Exercise aim: Return the lines below exactly, starting with the line that contains "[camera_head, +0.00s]" and stopping after the last line.

Recorded data:
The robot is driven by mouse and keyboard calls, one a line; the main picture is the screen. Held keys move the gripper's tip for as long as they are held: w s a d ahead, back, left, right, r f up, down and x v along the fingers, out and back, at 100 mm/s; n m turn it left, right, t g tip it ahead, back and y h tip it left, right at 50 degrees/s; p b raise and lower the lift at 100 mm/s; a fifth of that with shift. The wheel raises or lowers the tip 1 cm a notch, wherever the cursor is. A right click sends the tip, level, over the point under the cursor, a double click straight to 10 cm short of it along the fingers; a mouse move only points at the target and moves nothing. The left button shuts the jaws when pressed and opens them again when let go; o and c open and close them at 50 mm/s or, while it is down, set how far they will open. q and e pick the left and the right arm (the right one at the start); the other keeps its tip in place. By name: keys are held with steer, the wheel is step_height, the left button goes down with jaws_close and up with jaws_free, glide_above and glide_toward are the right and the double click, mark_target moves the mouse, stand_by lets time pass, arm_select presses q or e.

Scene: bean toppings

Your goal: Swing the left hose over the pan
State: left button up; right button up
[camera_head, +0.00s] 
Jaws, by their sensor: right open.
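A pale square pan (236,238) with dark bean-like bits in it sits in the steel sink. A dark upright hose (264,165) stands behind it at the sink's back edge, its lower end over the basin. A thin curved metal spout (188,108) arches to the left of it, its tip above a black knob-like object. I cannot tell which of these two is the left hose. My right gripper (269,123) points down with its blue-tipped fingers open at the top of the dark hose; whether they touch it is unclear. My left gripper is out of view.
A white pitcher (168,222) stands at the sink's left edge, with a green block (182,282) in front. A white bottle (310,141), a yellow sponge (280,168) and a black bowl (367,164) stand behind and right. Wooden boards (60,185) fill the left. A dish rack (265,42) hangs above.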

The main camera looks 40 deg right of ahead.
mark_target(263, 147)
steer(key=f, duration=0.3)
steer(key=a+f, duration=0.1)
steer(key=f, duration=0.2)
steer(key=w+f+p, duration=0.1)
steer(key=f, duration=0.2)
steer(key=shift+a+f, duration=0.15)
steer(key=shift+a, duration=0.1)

The result:
[camera_head, +0.00s] 
Jaws, by their sensor: right open.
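A pale square pan (236,238) with dark bean-like bits in it sits in the steel sink. A dark upright hose (264,165) stands behind it at the sink's back edge, its lower end over the basin. A thin curved metal spout (188,108) arches to the left of it, its tip above a black knob-like object. I cannot tell which of these two is the left hose. My right gripper (269,123) points down with its blue-tipped fingers open at the top of the dark hose; whether they touch it is unclear. My left gripper is out of view.
A white pitcher (168,222) stands at the sink's left edge, with a green block (182,282) in front. A white bottle (310,141), a yellow sponge (280,168) and a black bowl (367,164) stand behind and right. Wooden boards (60,185) fill the left. A dish rack (265,42) hangs above.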

The main camera looks 40 deg right of ahead.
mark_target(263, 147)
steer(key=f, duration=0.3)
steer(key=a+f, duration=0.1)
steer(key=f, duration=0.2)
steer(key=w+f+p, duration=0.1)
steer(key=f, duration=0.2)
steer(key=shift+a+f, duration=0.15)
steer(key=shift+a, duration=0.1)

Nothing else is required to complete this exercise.